Cheers, Sdkbtalk 04:07, 20 May 2024 (UTC)

  1. ^ For anyone curious, here is what I drafted:
    Q: You disclose on your userpage that you have cited your own work. Can you reflect on this?
    A: Citing my own work was an error of judgment I made when I was a less experienced editor. I did so until 2021, for a handful of instances where my own work was either the only available source for a piece of relevant information or the best source I could find. I saw my roles as a journalist and a Wikipedian as complementary endeavors to disseminate knowledge (on a secondary and tertiary level, respectively) rather than as a potential conflict of interest. I noted that WP:SELFCITE states Using material you have written or published is allowed within reason, but only if it is relevant, conforms to the content policies, including WP:SELFPUB, and is not excessive. Additionally, because I was citing non-professional work I did as a student, I did not perceive that the edits could be construed as me in any way trying to bolster my career.

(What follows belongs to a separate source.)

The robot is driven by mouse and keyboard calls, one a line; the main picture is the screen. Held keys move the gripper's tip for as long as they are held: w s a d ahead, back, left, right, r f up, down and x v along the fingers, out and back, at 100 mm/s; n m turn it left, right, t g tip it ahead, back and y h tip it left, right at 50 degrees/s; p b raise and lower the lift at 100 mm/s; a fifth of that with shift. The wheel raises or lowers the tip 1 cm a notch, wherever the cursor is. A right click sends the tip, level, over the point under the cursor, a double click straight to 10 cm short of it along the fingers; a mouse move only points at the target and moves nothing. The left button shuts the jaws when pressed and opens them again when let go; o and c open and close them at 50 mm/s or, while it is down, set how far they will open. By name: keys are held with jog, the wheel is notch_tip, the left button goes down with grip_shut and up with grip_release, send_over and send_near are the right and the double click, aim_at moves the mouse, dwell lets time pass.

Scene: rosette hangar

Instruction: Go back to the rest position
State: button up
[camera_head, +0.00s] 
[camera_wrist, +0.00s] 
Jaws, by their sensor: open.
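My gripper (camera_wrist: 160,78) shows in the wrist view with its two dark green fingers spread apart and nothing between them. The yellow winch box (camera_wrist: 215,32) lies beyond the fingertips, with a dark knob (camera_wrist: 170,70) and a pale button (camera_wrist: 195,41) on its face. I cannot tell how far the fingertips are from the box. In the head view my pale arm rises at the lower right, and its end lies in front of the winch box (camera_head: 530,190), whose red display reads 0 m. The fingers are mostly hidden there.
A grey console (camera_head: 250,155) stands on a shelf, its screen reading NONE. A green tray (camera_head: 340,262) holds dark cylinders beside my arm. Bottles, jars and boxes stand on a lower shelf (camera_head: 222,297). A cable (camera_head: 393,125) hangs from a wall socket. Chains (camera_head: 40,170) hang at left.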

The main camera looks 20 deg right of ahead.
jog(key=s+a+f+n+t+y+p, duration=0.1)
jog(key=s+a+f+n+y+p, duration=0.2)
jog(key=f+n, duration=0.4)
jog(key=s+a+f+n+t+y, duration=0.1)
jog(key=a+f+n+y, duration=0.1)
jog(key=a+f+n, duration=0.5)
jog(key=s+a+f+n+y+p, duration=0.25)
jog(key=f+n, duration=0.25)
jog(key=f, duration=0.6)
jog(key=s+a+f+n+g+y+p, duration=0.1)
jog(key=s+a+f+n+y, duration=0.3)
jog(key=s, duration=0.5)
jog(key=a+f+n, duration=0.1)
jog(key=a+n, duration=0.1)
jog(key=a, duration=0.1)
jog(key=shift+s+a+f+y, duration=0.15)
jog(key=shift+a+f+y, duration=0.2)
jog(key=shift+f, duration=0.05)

    I stopped the practice when an editor who knows my identity flagged it to me as a concern. (I had no involvement with the more recent citations to my professional work added by others.) Looking back on it now, I should have at minimum disclosed that I was citing myself in my edit summaries, and preferably submitted COI edit requests. The COI guideline asks for disclosure because we are often unaware of how a COI warps our editorial judgment. The core problem with what I did was not that the edits were bad — none of the half-dozen or so admins who have reviewed them have expressed concerns on a content level — but rather that, by not disclosing, I deprived the community of the opportunity to determine independently whether they were good or bad. In other words, it wasn’t my call to make. Today I am much more scrupulous about avoiding direct editing on topics where I have a conflict of interest.